На самом деле другие танцоры не испытывали особого уважения к нему самому. Потрясенные его беспардонностью, – Рудольф выходил вперед или останавливал весь класс, если темп оказывался для него слишком быстрым, – они не понимали, почему великий Эрик Брун общается с этим русским мальчишкой, чью манеру исполнения они находили дерзкой и сырой. Основатель их школы, живший в середине XIX в. хореограф и балетмейстер Август Бурнонвиль, учил танцовщиков быть скрупулезно сдержанными и с презрением относиться к тому, что он называл «очевидным сладострастием» виртуозного русского балета. Молодым датчанам Рудольф казался «грязным танцовщиком. Нечистым… своего рода безнравственным».

 

Зато Эрик, понимая, что Рудольф еще не отшлифован, сумел оценить его потрясающую силу и мужественность. Сам способный на блестящую «пиротехнику», он всегда был более открытым, чем его соотечественники. После выпуска в 1947 г., понимая, что Дания отгородилась от достижений мирового балета, он поступил в труппу «Лондонский столичный балет», чтобы познакомиться «с другой жизнью, другими телами, другим мышлением», а через полгода принял предложение «Американского театра балета». «Нельзя сказать, что я не благодарен датскому балету, но неизвестное почему-то влекло меня больше, чем известное».

Незадолго до приезда Рудольфа Эрик, которому недоставало ощущения конкурентной борьбы, понял, что зашел в тупик. «Смотреть, как двигается Рудик, было огромным вдохновением… Именно наблюдая за ним, я сумел освободиться и попытался освоить его расслабленность». Однажды вечером, когда они с Марией разогревались на сцене, Эрик попросил Рудольфа показать им обоим русский экзерсис у станка. Однако на половине показа Эрик вдруг объявил: «Мне очень жаль, но это так трудно для моих мышц, что я вынужден уйти».
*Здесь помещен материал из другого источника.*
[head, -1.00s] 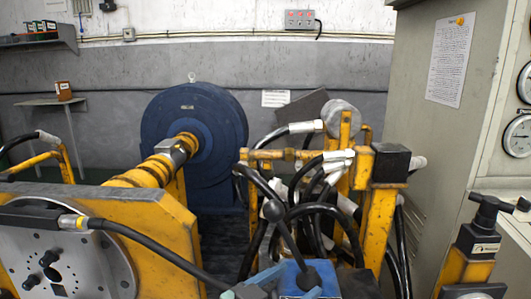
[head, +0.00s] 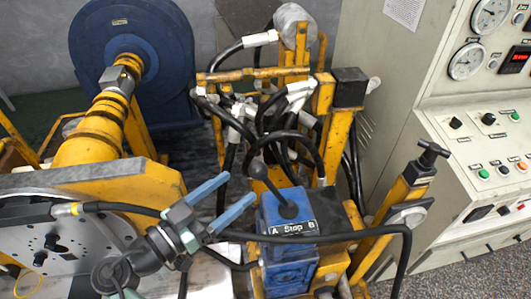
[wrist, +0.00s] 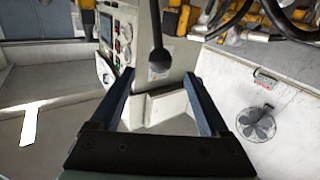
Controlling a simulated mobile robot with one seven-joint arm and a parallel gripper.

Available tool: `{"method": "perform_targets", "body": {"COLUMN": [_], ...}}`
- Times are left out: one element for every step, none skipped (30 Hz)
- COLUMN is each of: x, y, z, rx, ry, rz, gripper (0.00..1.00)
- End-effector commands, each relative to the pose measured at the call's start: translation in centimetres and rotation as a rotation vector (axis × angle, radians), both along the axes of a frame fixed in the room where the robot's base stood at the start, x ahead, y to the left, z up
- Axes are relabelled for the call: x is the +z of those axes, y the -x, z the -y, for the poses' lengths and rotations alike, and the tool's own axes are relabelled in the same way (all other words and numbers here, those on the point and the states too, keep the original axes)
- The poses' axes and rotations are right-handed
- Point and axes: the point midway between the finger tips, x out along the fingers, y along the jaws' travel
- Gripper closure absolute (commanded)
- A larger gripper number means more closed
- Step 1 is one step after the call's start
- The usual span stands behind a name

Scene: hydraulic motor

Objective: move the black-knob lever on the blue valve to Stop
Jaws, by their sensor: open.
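The blue valve (head: 290,262) stands upright in the middle of the head view, with a label (head: 294,228) reading "A Stop B" on its front. Its lever rises from a black boot on top and leans left, towards the A side, ending in a round black knob (head: 257,169). My gripper (head: 242,182) is open and empty, left of the lever, with its blue fingers pointing up and right towards the knob. In the wrist view the knob (wrist: 160,60) lies between the lines of my open fingers (wrist: 159,76), around or just beyond their tips. Contact cannot be told.
Black hoses (head: 300,135) crowd behind the valve, and one hose (head: 370,231) crosses its front. A yellow post with a black T-handle (head: 431,155) stands right of it. A grey control cabinet (head: 400,110) is at the right. A yellow machine with a round plate (head: 70,240) is at the left.

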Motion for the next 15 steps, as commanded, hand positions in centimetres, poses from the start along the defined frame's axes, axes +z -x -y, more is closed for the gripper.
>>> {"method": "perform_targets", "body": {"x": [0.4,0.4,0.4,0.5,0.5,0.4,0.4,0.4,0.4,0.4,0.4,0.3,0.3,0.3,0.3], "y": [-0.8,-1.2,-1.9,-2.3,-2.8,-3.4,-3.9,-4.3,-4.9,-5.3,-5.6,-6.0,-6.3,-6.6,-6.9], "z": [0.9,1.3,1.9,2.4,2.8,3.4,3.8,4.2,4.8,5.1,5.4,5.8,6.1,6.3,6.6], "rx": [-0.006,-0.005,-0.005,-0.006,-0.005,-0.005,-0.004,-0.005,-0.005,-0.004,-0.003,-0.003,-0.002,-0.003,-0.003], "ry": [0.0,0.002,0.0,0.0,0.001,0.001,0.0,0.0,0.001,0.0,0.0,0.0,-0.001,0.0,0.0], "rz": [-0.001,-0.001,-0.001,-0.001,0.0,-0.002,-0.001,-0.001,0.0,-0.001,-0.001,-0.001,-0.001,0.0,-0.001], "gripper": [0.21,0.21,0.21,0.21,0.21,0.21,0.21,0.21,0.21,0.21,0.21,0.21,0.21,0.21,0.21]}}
Как и все датские танцовщики, Эрик привык к короткому, твердому станку. Почти все упражнения сосредоточены на ступнях, лодыжках и икрах; выполняя их, танцовщики добиваются блеска и легкости датской техники, но почти не делают плие и фондю, глубоких, пружинистых приседаний, которые развивают и смягчают прыжки в русской технике (прыжок Бурнонвиля, когда создается впечатление, будто танцовщики почти не касаются пола, гораздо пружинистее, чем русский баллон).

После того как он травмировал колено в Америке, делая плие, Эрик боялся: если он продолжит тяжелые упражнения адажио, он не сможет в тот вечер выступать.

Хотя Рудольф понимал, почему Эрик уходит, ему все же показалось, что его третируют. «Вначале я подошел к нему с комплиментами, положил перед ним свое сердце… А он наступил на него». В присутствии своего кумира Рудольф напоминал «мальчика с сияющими глазами», и он хотел быть с ним все время. «Руди обычно сидел в гримерке Эрика и просто глазел на него, – сказала Мария. – Смотрел, как тот одевается, красится, повязывает галстук…»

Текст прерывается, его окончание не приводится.